Absolutely. And that’s a big change for me! I was a planner all my life. I knew exactly what my goals were, how and when I would achieve them, and then I went and did just that. But now? I have some idea of what I’ll be doing in six months…but in two years? Nope. Five? No way! I’m leaving myself open for every opportunity that comes my way. It’s not always easy. Sometimes I’d like to be back on 'A Plan'. But I like the fact that I’m now comfortable being uncomfortable, at least when it comes to my future. I still like comfortable chairs, though!

Where do you want to travel next to make your soul soar?

Just get me a globe and spin it. I’m not kidding. I would go almost anywhere, short of an active war zone. I’ve become pretty fearless in that aspect.

I don’t worry much about safety and risk because I’ve come to believe that 98 percent of the world’s population (if not 99 percent) are good people.

But I do have a top five wish list: Spain and Portugal; diving in the Galapagos off Ecuador; exploring the “Stans” (Uzbekistan / Kazakhstan / Tajikistan / Turkmenistan / Kyrgystan); Kenya or Tanzania for safari; and Egypt. And I have about 122 more after that.

Tess with elephants

You use the expression sabai sabai? Tell us what this means to you.
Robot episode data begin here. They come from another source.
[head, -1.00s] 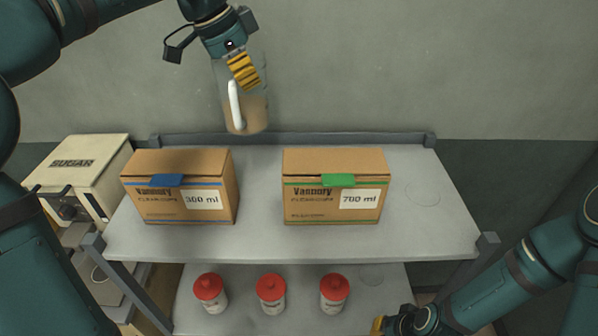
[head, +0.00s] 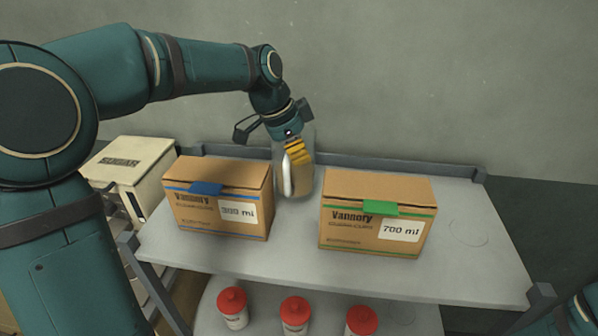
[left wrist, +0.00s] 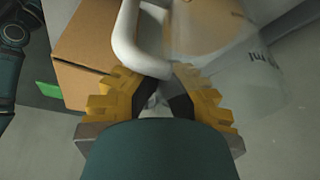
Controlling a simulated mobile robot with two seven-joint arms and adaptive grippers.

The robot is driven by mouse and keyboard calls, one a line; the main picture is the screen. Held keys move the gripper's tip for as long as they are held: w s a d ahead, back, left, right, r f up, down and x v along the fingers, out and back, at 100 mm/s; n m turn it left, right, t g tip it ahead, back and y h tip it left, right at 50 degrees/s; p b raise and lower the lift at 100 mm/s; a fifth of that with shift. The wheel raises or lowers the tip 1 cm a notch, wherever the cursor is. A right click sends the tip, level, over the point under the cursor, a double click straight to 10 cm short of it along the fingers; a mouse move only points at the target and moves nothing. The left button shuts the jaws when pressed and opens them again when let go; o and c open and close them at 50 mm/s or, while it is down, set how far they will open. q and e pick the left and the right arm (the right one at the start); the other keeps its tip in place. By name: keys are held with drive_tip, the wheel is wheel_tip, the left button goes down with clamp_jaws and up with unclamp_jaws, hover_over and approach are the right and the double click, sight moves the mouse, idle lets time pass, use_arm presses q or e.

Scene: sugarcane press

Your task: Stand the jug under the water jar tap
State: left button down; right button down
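The clear jug (head: 304,183) with a white handle (head: 288,175) is upright between the two cardboard boxes, toward the back of the upper shelf. I cannot tell whether its base touches the shelf. My left gripper (head: 297,150), with yellow fingers, is at the jug's handle side. In the left wrist view the fingers (left wrist: 155,88) close around the white handle (left wrist: 127,40), and the clear jug wall (left wrist: 272,75) is beyond. The water jar and its tap are not in view. My right gripper is out of view; part of my right arm shows at the lower right.
A 300 ml box (head: 222,200) stands left of the jug and a 700 ml box (head: 375,215) right of it. The grey shelf (head: 475,255) is clear at right. Red-capped bottles (head: 295,312) stand below. A cream sugar machine (head: 133,165) is at left.

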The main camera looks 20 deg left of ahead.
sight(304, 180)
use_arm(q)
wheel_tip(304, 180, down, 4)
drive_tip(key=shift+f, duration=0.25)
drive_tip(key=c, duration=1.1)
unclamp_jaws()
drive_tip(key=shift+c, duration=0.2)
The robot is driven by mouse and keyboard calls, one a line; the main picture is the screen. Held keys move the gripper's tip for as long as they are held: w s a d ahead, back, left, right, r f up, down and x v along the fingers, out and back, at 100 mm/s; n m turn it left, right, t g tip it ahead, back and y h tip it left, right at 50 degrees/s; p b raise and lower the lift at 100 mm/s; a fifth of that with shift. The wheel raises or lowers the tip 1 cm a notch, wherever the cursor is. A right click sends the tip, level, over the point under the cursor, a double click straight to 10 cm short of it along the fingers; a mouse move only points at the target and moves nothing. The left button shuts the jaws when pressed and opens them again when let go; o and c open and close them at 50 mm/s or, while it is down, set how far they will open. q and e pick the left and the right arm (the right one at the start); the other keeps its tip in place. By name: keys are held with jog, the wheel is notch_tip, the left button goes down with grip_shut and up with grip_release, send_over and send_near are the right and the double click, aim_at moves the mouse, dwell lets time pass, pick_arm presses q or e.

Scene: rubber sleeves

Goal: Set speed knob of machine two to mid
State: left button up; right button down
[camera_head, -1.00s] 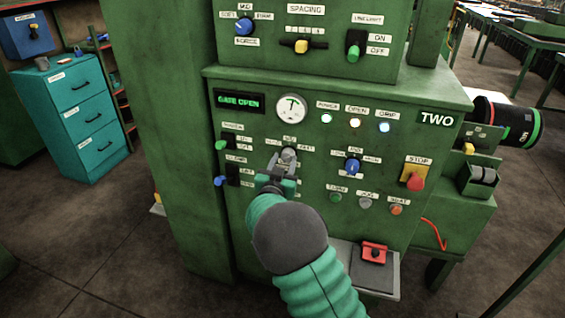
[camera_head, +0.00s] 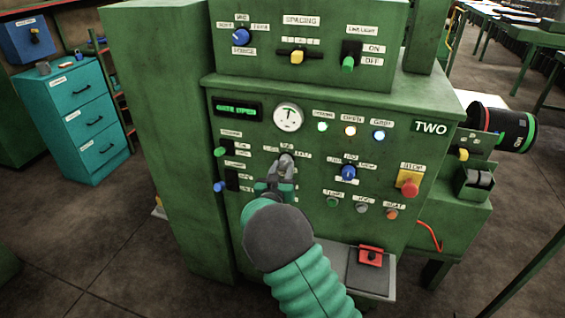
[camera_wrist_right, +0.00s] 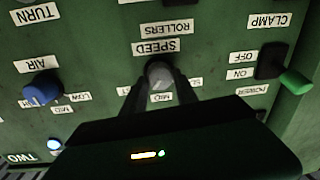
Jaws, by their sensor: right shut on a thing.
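Machine two (camera_head: 300,235) is a green cabinet with a "TWO" label on its front panel. Its grey speed knob (camera_head: 286,160) is at the middle left of the panel, below the round gauge. In the right wrist view, which is upside down, the speed knob (camera_wrist_right: 159,74) sits by the "SPEED" label with "MID" on its other side. My right gripper (camera_head: 282,170) is shut on the knob, with a finger on each side of it in the wrist view (camera_wrist_right: 160,88). The knob's pointer is too hidden to read. My left gripper is not in view.
Close around are a blue air knob (camera_head: 348,172), a green-handled switch (camera_head: 221,151), a blue-handled switch (camera_head: 220,186) and a red stop button (camera_head: 410,189). A grey shelf (camera_head: 383,290) with a red part juts out at lower right. The display reads "GATE OPEN".

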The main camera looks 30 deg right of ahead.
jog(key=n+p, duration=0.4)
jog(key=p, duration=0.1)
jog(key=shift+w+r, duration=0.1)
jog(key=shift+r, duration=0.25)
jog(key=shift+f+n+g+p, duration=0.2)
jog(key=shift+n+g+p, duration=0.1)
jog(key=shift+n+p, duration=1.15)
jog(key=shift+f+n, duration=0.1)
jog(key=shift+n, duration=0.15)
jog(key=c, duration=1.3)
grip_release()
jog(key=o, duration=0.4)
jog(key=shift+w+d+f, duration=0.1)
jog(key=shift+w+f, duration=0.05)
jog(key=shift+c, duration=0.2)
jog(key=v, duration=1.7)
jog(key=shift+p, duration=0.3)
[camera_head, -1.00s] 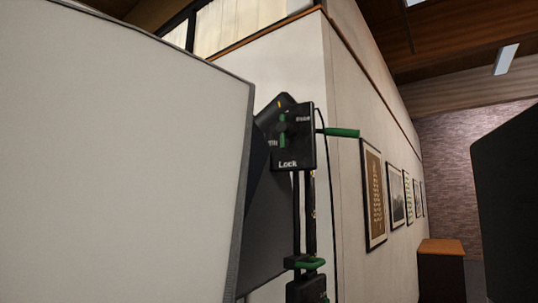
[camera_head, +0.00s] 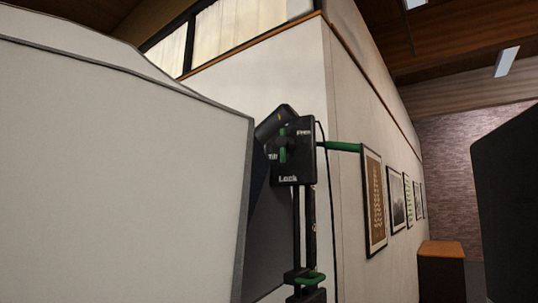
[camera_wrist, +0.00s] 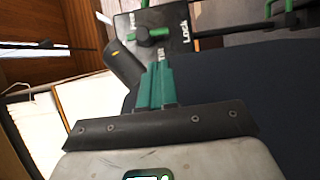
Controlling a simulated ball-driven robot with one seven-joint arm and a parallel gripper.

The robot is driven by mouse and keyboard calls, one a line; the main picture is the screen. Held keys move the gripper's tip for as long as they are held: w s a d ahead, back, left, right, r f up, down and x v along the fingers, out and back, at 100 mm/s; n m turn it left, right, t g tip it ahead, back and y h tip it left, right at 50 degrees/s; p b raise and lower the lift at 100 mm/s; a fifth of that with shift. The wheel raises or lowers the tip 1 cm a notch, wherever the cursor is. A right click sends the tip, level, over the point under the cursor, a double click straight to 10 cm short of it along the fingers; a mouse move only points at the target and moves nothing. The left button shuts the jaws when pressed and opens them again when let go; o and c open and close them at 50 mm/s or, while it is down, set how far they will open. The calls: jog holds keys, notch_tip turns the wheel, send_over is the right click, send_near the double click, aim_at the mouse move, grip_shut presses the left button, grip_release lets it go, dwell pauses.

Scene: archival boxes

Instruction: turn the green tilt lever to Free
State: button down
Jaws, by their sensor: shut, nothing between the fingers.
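The green tilt lever (camera_head: 283,145) stands roughly upright on a black plate (camera_head: 307,160) marked Tilt, Free and Lock. Free is at the plate's upper right, Lock at its bottom. I cannot tell which mark the lever points to. In the wrist view the lever (camera_wrist: 157,33) lies across the plate (camera_wrist: 180,42), with Lock to its right. My gripper (camera_wrist: 157,66) is shut and empty, its teal fingers just below the lever in that picture. I cannot tell whether they touch it. My gripper does not show in the head view.
A large pale panel (camera_head: 120,180) with grey edges fills the left of the head view. A green handle (camera_head: 340,146) sticks out right of the plate. A green clamp (camera_head: 310,279) sits lower on the stand. A dark block (camera_head: 507,205) stands at the right edge.

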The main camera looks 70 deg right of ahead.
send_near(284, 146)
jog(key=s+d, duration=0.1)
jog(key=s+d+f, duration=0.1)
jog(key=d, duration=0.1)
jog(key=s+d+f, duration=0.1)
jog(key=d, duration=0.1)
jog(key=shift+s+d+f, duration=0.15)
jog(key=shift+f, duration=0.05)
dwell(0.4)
Ahhhh this is a phrase I learned from a friend in Thailand. There’s no literal translation to English, but it’s along the lines of “relax,” “comfort,” or “contentment.” If I were being cheesy, I’d say it’s “Don’t worry, be happy!” It means things are good, and that you are living peacefully and with grace. Thai society places a high value on happiness and relaxation. If you go on vacation, there’s no guilt! If you take a nap, there’s no guilt! That’s the idea of sabai. Your life is and should be about more than busyness. It’s about enjoyment. I can’t imagine any better way to exist.


Wow, Tess. You inspire us to tune in, trust our guts, and to make the most of this life we’ve been given! Leaps of faith, of courage, of living large and out loud are within all of our grasps. Thank you so much for your trailblazing and your honesty. We cannot wait to follow along on your journey to see where your soul will soar next.